The Jetskins Saga continues with the entry of two-year player, #23 Derrick Blaylock. He was released to Washington at the beginning of last season, and despite finally reaching an agreement with them, he was eventually released without playing a game. He is currently a free agent. What does a football player who gained a couple of hundred yards a season do in the meantime, waiting for the call that might never come? It is a reminder to all of us, perhaps.
While on such subjects, here's a remarkable collection of details about running back, #23 Dennis Bligen who played for the Jets from 1984 to 1987, mostly as a special teams player. He is the first NFL player from St. John's (the basketball friendly Red Storm when they were "Redmen" St. John's, not the famous program in Minnesota), was the fourth best rusher on the Jets in 1985, and never played football in high school. I'll repeat that: Never played football in high school but played football for a school that I never even knew had a football program. According to Gerald Eskanazi, the Jets sent Bligen off to Tampa Bay before the 15th game of the 1986 season, just as he was coming off injured reserve, and he might have been there for a crucial short down conversion (one of his specialties) late in the fourth quarter of the infamous Cleveland divisional playoff of January 1987 had he not been sent South. Instead, the Jets called an ill-fated Ken O'Brien QB sneak, gave the ball, and two overtimes later the game, back to Cleveland. He returned in 1987 for one season, too little too late. Mystifying, really. Here Jets fans can appreciate what real scholars of History are always bound to learn - that that great collapses always include the absence of such little nuts and bolts.
Number 23 Jerry Davis played six games in 1975. In the same jersey, Mike Harmon played nine games in 1983. Nothing else can be found of their presence in the NFL. It can sometimes be a short span.
In the same vein as a previous recipient of the Booth Lustig Special Award for Dicks, let us not neglect Dick Felt, the first #23 in our organization's history.
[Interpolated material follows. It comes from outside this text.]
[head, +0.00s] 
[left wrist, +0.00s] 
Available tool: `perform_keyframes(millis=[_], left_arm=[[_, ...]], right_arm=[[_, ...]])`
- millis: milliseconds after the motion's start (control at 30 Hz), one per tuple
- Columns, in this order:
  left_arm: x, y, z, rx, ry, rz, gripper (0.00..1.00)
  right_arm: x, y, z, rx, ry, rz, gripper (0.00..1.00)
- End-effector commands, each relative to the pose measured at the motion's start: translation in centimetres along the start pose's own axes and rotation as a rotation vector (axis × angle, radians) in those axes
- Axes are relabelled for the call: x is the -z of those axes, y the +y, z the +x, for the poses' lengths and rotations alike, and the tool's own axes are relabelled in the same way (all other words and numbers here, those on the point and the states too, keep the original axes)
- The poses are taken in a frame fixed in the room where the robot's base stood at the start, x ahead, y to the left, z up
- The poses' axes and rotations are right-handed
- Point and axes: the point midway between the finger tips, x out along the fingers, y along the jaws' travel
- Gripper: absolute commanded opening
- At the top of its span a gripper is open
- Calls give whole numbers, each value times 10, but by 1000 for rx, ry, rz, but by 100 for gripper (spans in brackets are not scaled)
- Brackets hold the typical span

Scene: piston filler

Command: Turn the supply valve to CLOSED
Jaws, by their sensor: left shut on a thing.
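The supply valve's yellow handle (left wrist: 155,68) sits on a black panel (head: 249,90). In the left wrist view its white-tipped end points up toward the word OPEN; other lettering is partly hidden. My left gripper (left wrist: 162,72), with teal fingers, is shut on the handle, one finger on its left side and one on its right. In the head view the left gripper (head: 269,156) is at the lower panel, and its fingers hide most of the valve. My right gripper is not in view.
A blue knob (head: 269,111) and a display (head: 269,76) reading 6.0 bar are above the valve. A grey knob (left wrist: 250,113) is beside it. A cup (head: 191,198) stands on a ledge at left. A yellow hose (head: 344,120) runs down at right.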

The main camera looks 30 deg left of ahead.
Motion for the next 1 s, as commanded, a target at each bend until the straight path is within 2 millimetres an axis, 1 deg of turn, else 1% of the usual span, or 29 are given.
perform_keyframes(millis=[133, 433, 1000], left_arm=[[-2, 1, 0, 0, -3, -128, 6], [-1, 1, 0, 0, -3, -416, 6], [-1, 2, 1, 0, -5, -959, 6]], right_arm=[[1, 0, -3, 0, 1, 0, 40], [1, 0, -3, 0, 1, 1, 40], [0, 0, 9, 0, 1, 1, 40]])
After a standout career with Brigham Young, he came east to play in Gotham for the Titans and then for the Boston Patriots from 1962 to 1966. Young men just aren't named Dick anymore, are they? What a shame. Is it Nixon's fault, or does one put the blame on the merciless, unforgiving course of slang? Perhaps that thousand yard stare that accompanies this photograph is the only natural expression remaining for a man who has been reminded all his life that his name is the terse, passive construction that expresses an action performed on a noun. Ah well.
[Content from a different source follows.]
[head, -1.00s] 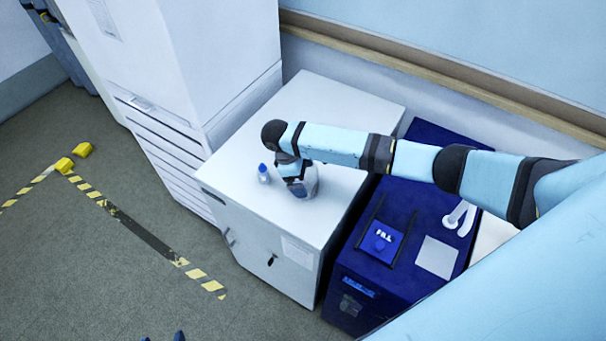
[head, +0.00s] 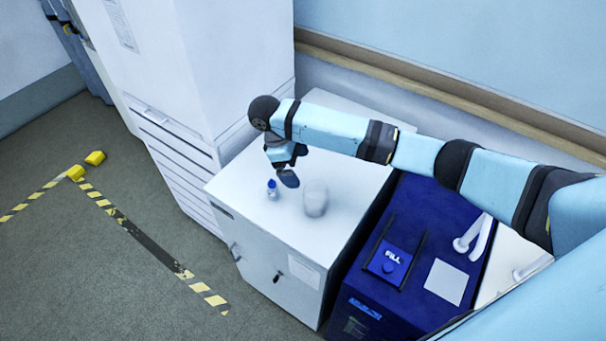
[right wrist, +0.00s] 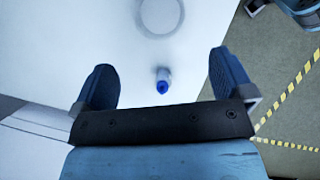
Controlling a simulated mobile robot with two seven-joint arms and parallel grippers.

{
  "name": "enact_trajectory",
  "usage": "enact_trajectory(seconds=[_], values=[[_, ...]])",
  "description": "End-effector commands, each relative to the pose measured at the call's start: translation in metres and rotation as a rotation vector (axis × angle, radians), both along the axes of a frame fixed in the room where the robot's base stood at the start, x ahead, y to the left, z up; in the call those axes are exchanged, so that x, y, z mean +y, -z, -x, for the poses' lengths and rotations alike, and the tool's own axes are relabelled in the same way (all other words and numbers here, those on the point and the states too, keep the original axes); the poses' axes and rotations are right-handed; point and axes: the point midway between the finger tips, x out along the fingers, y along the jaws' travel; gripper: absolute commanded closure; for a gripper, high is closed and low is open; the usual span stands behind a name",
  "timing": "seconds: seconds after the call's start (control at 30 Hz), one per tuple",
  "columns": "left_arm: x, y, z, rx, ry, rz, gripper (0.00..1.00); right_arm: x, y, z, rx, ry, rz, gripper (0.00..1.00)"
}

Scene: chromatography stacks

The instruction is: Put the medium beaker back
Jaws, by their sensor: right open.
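A clear, whitish beaker (head: 316,199) stands upright on the white cabinet top (head: 345,180). In the right wrist view the beaker (right wrist: 160,14) shows as a faint round rim at the top edge. My right gripper (head: 288,172) is above the cabinet, up and to the left of the beaker in the head view, and apart from it. In the right wrist view my right gripper (right wrist: 163,88) has its two dark fingers wide apart with nothing held. My left gripper is not in view.
A small blue-capped bottle (head: 271,188) stands left of the beaker; it also shows between the fingers in the right wrist view (right wrist: 162,82). A dark blue unit marked FILL (head: 390,257) stands to the right. A tall white cabinet (head: 200,70) stands behind left.

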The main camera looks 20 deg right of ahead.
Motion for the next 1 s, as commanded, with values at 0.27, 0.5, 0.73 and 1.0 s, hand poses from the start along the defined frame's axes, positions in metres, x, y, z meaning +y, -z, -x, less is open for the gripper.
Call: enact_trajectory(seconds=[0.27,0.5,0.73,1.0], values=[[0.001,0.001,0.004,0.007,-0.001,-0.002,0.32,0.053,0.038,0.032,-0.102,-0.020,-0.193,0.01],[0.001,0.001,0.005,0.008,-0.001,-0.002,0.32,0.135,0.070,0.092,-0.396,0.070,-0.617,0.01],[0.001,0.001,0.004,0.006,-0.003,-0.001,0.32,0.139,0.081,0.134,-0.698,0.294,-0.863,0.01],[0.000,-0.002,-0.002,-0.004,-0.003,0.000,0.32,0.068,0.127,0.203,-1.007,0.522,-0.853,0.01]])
Jamie Henderson played in #23 for the Jets from 2001 to 2004. Still in the thick of a somewhat promising first couple of years, he suffered a motorcycle accident that, it would seem, ended his career. It is telling of the time that most accounts of this accident took pains to point out that Mr. Henderson was not speeding, was wearing a helmet and was not under the influence of drugs or alcohol at the time. Neither was he racing. On the Wacky, Jamie Henderson is now mentioned as a defensive backs coach for Georgia State, though one suspects what he himself suggests in his own peculiarly poignant website - that someday he would like to coach at his alma mater, Georgia. Memo to self: I never want to ride a motorcycle.
In the average span of an average career in pro football, Mark Johnston's in the AFL is pretty average. He managed four interceptions in each of his first three years with the Houston Oilers, then one with Oakland and then one with the Jets in #23. As the Jets database so bluntly puts it, "Played eight games with the club during the '64 season and tallied one interception." Though factual, it sounds dismissive. It's a reminder that despite our best intentions and efforts, the truth of our lives can often be as bland as it sounds. A Jets fan understands such verities.